Above all else, there IS no town law that says properties bisected by the water district automatically are entitled to service. Somebody on the RUPCO team appears to have invented that law. It does not matter whether the Planning Board slept through the process, the citation is simply incorrect, and even Woodstock Town Attorney Futerfas said so, finally, officially in a letter to DEC, Feb. 2011.
But more about the particulars of the properties in Woodstock that Guy Thomas Kempe says are partially in the water district, and enjoy water service:
Kempe cites all these properties that are quite old, let’s say ranch houses for the most part, built in the 1950’s or 60’s, before the creation of the DEC, and so exempt from DEC rules. I believe the DEC and many of its rules were created by passage of the Environmental Conservation Law of 1970. Some of these houses joining the water district could have occurred with the expansion of the capacity in 1965, when the district approximately doubled in capacity. I do not know what laws governed district expansion then, but Kempe certainly does not report any such laws, which means he does not know what they are, OR they state that these additions were permitted.

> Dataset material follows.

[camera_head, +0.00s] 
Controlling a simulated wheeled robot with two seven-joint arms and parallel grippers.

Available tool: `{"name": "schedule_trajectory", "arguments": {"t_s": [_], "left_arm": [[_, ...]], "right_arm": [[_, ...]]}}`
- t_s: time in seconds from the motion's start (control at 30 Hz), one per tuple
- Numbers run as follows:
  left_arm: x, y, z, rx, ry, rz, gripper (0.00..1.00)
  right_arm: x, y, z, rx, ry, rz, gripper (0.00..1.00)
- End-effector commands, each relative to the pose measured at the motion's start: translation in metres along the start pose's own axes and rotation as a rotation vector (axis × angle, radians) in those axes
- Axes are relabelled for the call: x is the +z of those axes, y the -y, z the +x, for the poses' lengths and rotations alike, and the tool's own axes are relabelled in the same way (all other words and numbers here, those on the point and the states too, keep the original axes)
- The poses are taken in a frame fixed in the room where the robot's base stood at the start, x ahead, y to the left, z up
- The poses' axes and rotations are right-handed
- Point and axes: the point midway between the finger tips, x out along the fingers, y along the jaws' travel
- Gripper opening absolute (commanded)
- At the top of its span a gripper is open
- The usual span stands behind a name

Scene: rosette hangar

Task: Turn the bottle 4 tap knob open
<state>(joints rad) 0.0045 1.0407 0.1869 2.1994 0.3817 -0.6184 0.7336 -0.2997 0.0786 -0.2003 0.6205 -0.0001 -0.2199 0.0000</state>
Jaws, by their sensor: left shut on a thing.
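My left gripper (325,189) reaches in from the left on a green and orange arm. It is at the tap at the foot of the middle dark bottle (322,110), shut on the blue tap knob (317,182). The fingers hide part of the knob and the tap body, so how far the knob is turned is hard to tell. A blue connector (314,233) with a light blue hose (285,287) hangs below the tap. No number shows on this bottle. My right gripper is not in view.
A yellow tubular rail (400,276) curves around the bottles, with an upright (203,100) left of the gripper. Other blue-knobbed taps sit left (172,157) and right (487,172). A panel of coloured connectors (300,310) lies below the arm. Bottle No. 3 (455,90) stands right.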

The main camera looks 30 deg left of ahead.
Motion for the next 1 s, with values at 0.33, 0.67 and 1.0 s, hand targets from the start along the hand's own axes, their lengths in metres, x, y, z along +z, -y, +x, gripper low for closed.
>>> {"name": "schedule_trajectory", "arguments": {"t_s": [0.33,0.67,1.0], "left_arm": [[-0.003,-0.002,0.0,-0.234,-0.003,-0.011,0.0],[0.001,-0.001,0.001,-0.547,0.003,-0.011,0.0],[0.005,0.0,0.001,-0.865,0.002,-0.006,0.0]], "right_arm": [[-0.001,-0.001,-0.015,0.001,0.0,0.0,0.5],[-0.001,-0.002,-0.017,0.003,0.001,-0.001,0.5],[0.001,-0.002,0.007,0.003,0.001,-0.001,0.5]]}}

As for applications to extend the district in the 1970’s, I am not sure Guy Thomas Kempe is equipped to know whether the water district had approved extensions to partially included districts, in the 1970’s, or on a case by case basis. He is completely off base in trying to apply a 2005 town water law retroactively to activities about which nobody seems to know any details, that occurred in the 1970’s or earlier. He also failed to cite town water law from the period in question, meaning the 1970’s until passage of Town water law of 2005.